Matt Swisher said his friend Jason Myers suggested they keep adding portraits until the side of Bonus Pints is decorated from top to bottom.

"I don't know if we'll do that but Katya and I would definitely like to see Ozzy Osbourne and Joey Ramone up there," he said.

Werner said that public art allows students to feel a piece of themselves is invested in the community.

"Especially in a place like Bonus Pints," she said, adding that she thought Bonus Pints was a destination for people visiting or returning home after a long absence.

A sign comes

A few months after starting work at The Pharos-Tribune I met one of the students who worked on the Bowie painting. She humored me as I excitedly told my story about pulling into the Bonus Pints parking lot and seeing David Bowie.

Looking back, the painting still feels like a sign.

I've floated around Indiana throughout my life like Major Tom floated through space in his tin can, unsure of where I was going, what I was meant to do or why I should bother.

That sense of hopelessness began to leave me one year into my career at The Pharos-Tribune.

As I approach year three at The Pharos-Tribune and year eight without Bowie, I've never felt so certain about anything in my life.

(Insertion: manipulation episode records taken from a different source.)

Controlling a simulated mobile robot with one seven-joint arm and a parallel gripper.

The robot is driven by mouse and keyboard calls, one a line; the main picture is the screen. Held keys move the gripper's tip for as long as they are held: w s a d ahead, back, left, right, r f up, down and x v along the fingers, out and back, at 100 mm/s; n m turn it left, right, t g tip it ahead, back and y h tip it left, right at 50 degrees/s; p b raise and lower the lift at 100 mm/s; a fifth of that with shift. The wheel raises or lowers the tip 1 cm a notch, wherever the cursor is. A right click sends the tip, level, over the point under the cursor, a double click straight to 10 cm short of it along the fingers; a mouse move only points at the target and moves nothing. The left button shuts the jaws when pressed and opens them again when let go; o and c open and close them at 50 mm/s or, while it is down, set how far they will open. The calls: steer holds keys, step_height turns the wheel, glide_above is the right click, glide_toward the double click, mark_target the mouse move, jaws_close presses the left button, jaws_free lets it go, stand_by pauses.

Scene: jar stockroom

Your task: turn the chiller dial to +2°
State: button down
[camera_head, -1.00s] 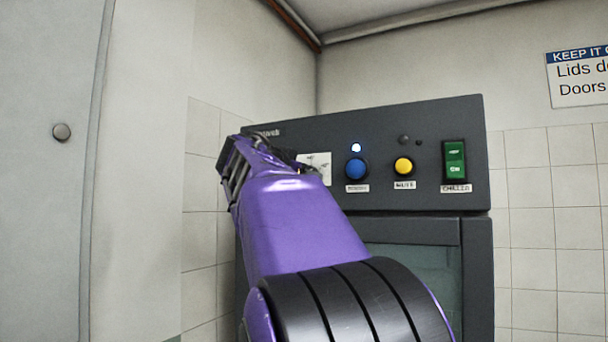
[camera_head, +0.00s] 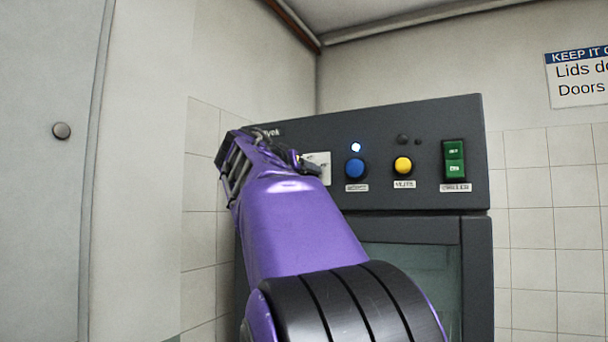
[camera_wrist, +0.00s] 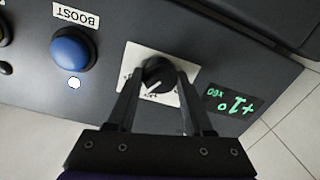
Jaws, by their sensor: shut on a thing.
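The chiller dial is a black round knob (camera_wrist: 158,72) with a white pointer mark, on a white plate (camera_wrist: 133,55) with printed marks. In the wrist view, my gripper (camera_wrist: 157,78) has one finger on each side of the knob and is shut on it. A dark display (camera_wrist: 232,104) beside the plate shows green characters, upside down in this view, that look like +1°; the small characters by it are unclear. In the head view, my arm hides the knob and display, and only part of the white plate (camera_head: 320,160) shows.
The panel also has a blue BOOST button (camera_head: 355,168) with a lit white lamp (camera_head: 356,147) above it, a yellow button (camera_head: 403,164) and a green rocker switch (camera_head: 454,160). A glass door (camera_head: 420,275) is below. Tiled wall (camera_head: 550,220) stands to the right.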

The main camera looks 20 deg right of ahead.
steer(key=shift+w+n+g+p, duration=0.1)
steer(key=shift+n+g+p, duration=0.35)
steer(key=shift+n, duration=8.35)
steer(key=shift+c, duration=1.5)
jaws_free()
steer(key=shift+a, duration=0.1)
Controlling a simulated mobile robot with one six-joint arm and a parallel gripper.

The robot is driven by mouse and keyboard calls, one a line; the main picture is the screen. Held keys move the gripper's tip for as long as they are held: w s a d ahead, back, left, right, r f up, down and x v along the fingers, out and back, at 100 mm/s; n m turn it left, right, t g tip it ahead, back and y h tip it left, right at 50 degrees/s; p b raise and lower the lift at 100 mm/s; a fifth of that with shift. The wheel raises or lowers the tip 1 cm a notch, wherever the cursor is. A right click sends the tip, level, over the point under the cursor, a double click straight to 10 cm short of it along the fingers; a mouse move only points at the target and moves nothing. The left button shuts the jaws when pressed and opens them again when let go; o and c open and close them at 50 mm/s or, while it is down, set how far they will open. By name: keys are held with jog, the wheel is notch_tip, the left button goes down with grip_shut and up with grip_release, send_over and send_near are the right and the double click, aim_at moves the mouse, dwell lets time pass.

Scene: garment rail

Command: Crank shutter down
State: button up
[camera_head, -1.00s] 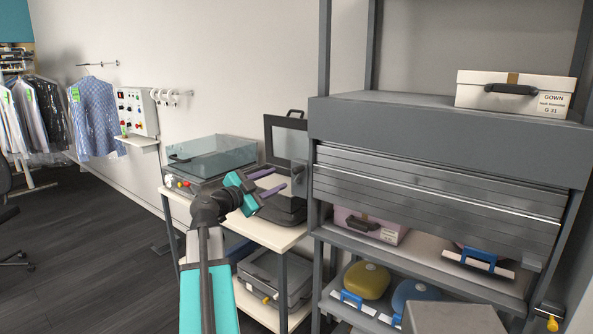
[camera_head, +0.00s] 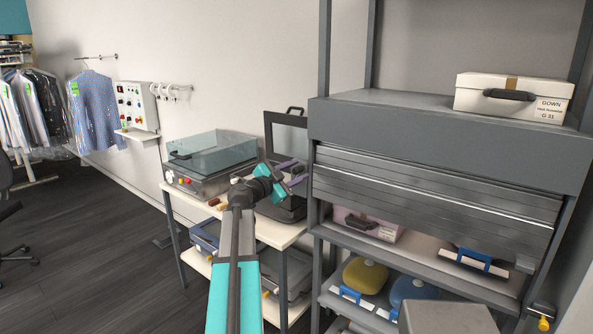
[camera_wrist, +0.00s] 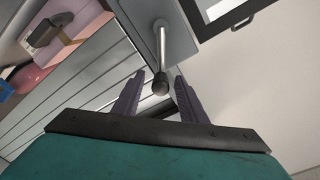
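The grey slatted shutter (camera_head: 430,195) hangs partly lowered in the shelf unit, with the shelf space below it open. Its crank shows in the wrist view as a metal arm (camera_wrist: 161,48) ending in a dark round knob (camera_wrist: 160,87). My gripper (camera_head: 297,172) is at the left side post of the unit, where it mostly hides the crank in the head view. In the wrist view my gripper (camera_wrist: 160,78) is open, its two purple fingers on either side of the knob with visible gaps. I cannot tell whether the knob lies fully at finger depth.
A small table (camera_head: 275,232) with a clear-lidded machine (camera_head: 212,157) and an open dark-framed lid (camera_head: 289,135) stands left of the unit. A pink box (camera_head: 368,224) and yellow and blue cases sit below the shutter. A white box (camera_head: 512,98) is on top.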

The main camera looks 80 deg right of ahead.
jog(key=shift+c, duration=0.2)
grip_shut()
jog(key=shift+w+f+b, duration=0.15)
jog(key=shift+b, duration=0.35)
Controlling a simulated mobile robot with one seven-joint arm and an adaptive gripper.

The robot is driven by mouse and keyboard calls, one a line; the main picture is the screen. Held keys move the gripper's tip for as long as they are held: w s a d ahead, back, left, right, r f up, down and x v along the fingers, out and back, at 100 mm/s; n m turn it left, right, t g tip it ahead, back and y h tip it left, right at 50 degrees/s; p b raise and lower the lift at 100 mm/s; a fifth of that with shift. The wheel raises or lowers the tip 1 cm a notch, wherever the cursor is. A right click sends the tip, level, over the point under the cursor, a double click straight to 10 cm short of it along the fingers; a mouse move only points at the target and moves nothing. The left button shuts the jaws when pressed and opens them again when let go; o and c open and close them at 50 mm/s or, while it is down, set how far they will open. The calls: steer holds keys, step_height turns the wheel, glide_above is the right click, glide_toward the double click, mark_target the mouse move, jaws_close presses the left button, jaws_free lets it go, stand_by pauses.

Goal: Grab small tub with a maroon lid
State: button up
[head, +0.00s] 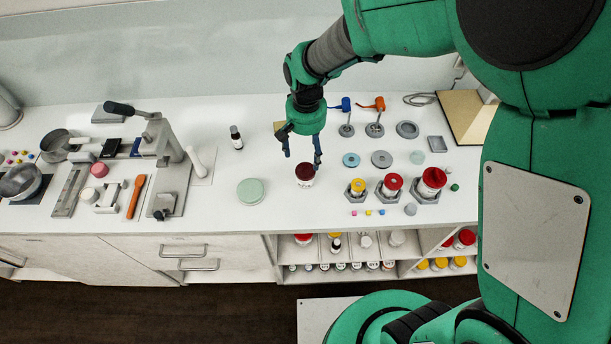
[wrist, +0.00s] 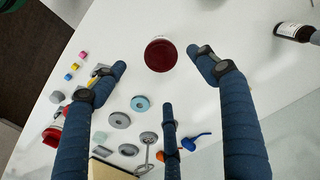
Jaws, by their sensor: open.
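The small tub with a maroon lid (head: 305,174) stands upright on the white counter, left of the row of lidded jars. Its white side with a label shows below the lid. In the wrist view the maroon lid (wrist: 160,54) is seen from above, between and beyond the fingertips. My gripper (head: 302,154) is open and empty, its fingers pointing down just above and behind the tub. In the wrist view its blue fingers (wrist: 160,72) are spread to both sides of the lid, with a third finger low in the middle. No finger visibly touches the tub.
Jars with a yellow lid (head: 357,185) and red lids (head: 393,182) stand in grey holders to the right. A pale green disc (head: 250,191) lies to the left. A dark bottle (head: 236,137) stands behind left. Bare counter surrounds the tub's left and front.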

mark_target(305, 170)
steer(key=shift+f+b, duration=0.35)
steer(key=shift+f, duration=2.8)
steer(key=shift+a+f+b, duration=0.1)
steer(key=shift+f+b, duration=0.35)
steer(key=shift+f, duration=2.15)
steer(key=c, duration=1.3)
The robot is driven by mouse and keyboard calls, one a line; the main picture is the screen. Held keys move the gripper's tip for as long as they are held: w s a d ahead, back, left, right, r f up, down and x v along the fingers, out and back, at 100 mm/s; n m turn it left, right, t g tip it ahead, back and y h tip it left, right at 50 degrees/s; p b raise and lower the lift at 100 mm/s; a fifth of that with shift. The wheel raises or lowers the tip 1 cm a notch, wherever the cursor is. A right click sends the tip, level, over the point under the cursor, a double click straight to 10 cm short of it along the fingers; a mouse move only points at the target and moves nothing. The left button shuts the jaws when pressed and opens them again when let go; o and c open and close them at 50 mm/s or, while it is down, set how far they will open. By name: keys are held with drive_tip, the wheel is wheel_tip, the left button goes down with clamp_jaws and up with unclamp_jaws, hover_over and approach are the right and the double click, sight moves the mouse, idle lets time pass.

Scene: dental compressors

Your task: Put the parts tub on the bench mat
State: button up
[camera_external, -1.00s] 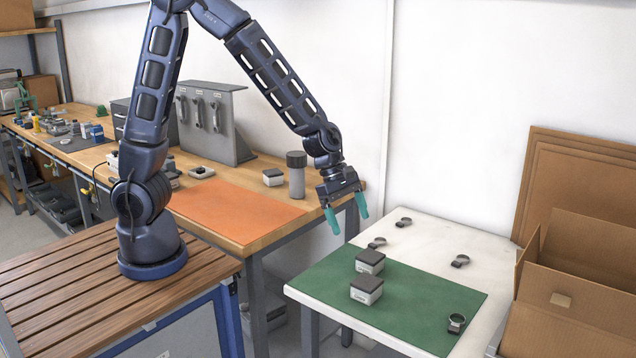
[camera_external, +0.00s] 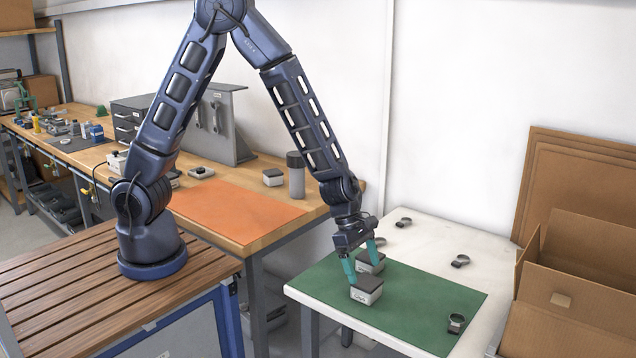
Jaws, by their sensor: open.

In the last two months, I've encountered Bowie in some of my favorite places and with some of my favorite people. I heard the Logansport theater students sing a version of Bowie's "No Control" during "The SpongeBob Musical." I listened to "Space Oddity" during the Pioneer theater production of "A Trip to the Moon." I watched Eli Bault and Payton Mucker sing Bing Crosby and Bowie's "Little Drummer Boy/ Peace on Earth" during a Christmas recital at Black Dog performed by the students of Tim and Susan Cahalan.

I've never been so sure that in Logansport I've finally found the home and family I've always wanted.